Robot motion calls
↓↓↓

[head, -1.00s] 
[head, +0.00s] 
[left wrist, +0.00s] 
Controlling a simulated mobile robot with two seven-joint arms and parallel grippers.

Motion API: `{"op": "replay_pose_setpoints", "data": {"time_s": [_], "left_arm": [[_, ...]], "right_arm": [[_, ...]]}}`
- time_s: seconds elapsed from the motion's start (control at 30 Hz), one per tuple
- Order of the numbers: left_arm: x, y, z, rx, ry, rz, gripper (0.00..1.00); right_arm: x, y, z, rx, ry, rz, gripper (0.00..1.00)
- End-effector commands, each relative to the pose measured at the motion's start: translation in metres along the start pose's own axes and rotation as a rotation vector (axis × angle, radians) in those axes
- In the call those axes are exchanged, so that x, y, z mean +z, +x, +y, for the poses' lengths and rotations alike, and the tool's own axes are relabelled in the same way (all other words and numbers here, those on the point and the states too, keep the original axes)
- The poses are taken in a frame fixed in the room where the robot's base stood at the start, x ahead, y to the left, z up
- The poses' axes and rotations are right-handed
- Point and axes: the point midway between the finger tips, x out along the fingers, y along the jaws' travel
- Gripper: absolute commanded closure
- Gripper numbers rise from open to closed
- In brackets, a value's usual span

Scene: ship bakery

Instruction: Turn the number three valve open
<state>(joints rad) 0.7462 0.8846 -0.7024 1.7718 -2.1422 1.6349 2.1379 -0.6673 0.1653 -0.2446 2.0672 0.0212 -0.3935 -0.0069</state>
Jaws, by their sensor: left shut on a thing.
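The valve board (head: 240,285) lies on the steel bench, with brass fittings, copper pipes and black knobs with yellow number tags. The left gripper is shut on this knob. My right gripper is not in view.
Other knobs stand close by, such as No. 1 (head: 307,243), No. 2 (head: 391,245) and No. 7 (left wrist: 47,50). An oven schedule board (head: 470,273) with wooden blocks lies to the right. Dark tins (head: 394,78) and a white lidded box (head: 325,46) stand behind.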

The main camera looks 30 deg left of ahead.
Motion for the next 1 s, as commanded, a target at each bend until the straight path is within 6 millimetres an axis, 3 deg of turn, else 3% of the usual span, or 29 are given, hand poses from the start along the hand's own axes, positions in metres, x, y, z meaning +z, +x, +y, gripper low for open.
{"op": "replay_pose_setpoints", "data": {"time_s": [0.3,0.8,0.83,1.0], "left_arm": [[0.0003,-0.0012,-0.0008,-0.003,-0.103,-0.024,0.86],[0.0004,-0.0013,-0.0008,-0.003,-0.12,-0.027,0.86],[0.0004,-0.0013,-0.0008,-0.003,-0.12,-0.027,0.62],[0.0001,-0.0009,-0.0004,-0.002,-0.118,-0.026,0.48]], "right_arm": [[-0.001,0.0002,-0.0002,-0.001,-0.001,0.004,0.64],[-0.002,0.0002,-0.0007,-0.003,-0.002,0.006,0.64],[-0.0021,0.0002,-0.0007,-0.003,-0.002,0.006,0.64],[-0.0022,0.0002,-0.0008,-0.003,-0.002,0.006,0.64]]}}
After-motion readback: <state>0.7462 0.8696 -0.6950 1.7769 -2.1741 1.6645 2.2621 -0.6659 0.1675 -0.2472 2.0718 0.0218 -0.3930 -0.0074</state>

↑↑↑
↓↓↓

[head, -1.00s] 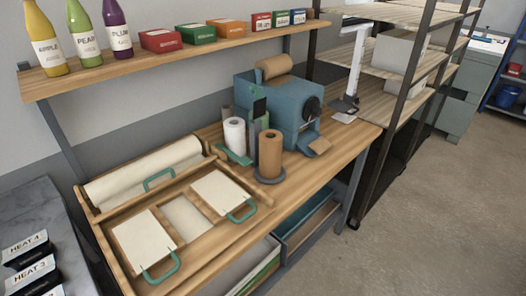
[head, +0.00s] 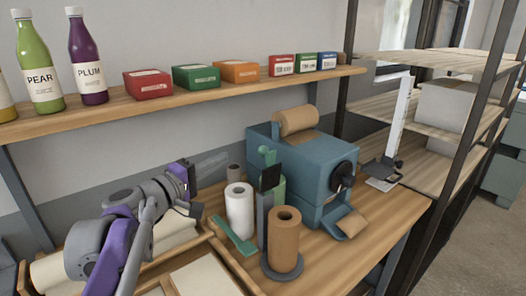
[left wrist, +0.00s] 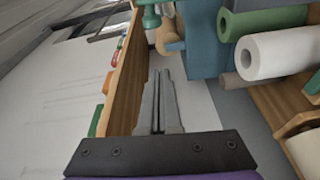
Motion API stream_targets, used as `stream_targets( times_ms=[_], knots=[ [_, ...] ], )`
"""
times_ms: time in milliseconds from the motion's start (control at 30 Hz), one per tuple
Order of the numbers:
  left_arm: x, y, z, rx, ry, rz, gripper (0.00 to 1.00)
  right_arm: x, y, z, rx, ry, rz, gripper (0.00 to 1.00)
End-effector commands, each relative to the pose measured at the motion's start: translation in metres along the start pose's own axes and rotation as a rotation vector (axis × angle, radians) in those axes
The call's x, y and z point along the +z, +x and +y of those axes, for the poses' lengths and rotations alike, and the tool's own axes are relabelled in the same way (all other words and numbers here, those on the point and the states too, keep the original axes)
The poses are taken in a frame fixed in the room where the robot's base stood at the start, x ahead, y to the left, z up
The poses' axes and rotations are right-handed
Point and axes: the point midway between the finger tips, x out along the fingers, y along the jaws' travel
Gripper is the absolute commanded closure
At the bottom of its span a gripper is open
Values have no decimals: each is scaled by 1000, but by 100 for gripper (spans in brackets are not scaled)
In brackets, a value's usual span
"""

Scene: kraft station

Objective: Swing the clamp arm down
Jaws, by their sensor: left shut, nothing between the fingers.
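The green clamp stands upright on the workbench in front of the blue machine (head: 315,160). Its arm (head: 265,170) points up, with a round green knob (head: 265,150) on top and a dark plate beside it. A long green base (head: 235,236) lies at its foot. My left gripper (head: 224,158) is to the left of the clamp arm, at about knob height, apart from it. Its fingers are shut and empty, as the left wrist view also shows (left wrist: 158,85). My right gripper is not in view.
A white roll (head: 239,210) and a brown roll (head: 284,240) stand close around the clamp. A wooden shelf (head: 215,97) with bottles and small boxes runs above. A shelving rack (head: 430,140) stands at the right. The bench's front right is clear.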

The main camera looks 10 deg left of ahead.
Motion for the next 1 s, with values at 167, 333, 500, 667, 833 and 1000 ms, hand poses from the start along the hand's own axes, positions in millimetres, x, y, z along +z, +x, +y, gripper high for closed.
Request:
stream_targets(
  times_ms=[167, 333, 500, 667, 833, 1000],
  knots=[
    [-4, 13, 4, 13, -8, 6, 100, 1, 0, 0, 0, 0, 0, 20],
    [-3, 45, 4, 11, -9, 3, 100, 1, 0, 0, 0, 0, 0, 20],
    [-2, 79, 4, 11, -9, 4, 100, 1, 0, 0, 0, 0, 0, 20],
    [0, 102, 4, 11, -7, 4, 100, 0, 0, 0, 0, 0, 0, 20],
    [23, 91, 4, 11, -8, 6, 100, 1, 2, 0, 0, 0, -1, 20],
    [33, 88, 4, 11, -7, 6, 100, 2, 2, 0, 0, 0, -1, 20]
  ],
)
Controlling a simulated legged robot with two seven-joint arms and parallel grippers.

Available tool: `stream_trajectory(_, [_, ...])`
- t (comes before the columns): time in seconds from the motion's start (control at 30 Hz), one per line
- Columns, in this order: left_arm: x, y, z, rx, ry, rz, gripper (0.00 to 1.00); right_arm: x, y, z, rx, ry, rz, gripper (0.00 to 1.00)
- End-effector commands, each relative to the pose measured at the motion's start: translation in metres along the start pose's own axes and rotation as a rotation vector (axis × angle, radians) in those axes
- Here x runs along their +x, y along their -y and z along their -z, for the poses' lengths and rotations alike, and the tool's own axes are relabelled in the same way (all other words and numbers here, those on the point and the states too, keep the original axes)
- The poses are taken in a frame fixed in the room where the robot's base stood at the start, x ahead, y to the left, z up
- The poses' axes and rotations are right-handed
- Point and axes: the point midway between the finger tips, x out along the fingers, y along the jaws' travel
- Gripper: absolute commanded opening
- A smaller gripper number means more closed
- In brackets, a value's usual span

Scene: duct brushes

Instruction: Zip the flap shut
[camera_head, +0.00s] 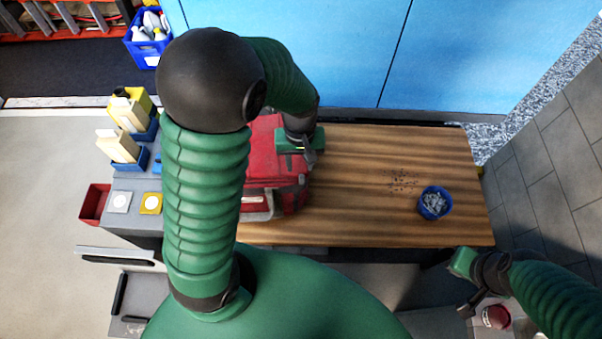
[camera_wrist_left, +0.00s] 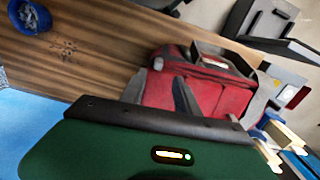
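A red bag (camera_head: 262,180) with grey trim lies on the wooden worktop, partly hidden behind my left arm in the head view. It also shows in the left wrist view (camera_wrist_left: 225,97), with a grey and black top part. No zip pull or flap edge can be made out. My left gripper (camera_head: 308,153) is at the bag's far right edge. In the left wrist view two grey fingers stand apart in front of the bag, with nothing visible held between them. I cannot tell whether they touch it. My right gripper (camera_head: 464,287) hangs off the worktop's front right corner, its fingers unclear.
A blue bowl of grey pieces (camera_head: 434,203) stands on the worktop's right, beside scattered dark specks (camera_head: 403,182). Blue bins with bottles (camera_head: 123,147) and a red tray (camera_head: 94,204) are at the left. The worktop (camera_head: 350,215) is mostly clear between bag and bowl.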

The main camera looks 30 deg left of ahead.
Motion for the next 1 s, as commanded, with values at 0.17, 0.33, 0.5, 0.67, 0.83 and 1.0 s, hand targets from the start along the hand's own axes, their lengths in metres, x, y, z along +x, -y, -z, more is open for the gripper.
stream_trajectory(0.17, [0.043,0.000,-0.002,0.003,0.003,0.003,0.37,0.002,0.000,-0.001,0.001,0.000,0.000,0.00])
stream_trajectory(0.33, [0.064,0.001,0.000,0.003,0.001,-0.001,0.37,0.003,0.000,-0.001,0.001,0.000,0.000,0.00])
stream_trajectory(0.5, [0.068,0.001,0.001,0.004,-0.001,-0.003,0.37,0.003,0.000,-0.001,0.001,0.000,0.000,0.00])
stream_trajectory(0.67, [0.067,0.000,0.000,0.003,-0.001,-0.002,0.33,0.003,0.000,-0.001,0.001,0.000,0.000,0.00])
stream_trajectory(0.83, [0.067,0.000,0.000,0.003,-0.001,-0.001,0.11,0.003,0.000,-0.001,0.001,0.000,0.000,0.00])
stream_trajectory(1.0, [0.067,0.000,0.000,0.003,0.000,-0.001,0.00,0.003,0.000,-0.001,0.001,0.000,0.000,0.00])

↑↑↑

Determine the number of lines where the string "closed" occurs, and give that number only.

3